§ Available data
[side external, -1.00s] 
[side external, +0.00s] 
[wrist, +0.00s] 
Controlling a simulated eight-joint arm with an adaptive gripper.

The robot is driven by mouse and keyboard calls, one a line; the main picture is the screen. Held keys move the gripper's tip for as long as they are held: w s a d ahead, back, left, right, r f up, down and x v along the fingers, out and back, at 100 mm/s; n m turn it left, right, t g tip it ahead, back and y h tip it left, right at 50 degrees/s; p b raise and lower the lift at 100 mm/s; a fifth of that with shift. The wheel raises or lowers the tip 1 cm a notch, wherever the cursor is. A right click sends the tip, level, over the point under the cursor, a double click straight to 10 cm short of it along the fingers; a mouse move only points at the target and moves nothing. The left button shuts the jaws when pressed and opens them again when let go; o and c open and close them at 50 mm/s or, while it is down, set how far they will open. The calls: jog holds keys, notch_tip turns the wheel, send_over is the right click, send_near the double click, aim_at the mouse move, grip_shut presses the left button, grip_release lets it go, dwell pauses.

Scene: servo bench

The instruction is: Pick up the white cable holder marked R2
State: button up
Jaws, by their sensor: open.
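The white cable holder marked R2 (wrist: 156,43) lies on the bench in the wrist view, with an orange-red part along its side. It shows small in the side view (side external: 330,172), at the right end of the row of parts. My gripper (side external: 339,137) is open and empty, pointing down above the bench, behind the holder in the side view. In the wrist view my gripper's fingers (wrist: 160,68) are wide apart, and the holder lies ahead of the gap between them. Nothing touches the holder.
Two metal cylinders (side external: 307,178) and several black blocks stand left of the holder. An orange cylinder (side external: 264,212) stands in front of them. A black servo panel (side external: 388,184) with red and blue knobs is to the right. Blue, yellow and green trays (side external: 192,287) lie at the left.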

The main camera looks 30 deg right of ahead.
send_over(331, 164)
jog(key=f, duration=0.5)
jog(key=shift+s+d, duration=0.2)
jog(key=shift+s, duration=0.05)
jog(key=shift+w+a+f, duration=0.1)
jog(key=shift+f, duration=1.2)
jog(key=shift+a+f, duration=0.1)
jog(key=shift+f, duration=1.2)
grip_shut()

§ Directive
Please reproduce the entire listing, exactly as shown.

§ Solution to the problem
[side external, -1.00s] 
[side external, +0.00s] 
[wrist, +0.00s] 
Controlling a simulated eight-joint arm with an adaptive gripper.

The robot is driven by mouse and keyboard calls, one a line; the main picture is the screen. Held keys move the gripper's tip for as long as they are held: w s a d ahead, back, left, right, r f up, down and x v along the fingers, out and back, at 100 mm/s; n m turn it left, right, t g tip it ahead, back and y h tip it left, right at 50 degrees/s; p b raise and lower the lift at 100 mm/s; a fifth of that with shift. The wheel raises or lowers the tip 1 cm a notch, wherever the cursor is. A right click sends the tip, level, over the point under the cursor, a double click straight to 10 cm short of it along the fingers; a mouse move only points at the target and moves nothing. The left button shuts the jaws when pressed and opens them again when let go; o and c open and close them at 50 mm/s or, while it is down, set how far they will open. The calls: jog holds keys, notch_tip turns the wheel, send_over is the right click, send_near the double click, aim_at the mouse move, grip_shut presses the left button, grip_release lets it go, dwell pauses.

Scene: servo bench

The instruction is: Pick up the white cable holder marked R2
State: button up
Jaws, by their sensor: open.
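The white cable holder marked R2 (wrist: 156,43) lies on the bench in the wrist view, with an orange-red part along its side. It shows small in the side view (side external: 330,172), at the right end of the row of parts. My gripper (side external: 339,137) is open and empty, pointing down above the bench, behind the holder in the side view. In the wrist view my gripper's fingers (wrist: 160,68) are wide apart, and the holder lies ahead of the gap between them. Nothing touches the holder.
Two metal cylinders (side external: 307,178) and several black blocks stand left of the holder. An orange cylinder (side external: 264,212) stands in front of them. A black servo panel (side external: 388,184) with red and blue knobs is to the right. Blue, yellow and green trays (side external: 192,287) lie at the left.

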The main camera looks 30 deg right of ahead.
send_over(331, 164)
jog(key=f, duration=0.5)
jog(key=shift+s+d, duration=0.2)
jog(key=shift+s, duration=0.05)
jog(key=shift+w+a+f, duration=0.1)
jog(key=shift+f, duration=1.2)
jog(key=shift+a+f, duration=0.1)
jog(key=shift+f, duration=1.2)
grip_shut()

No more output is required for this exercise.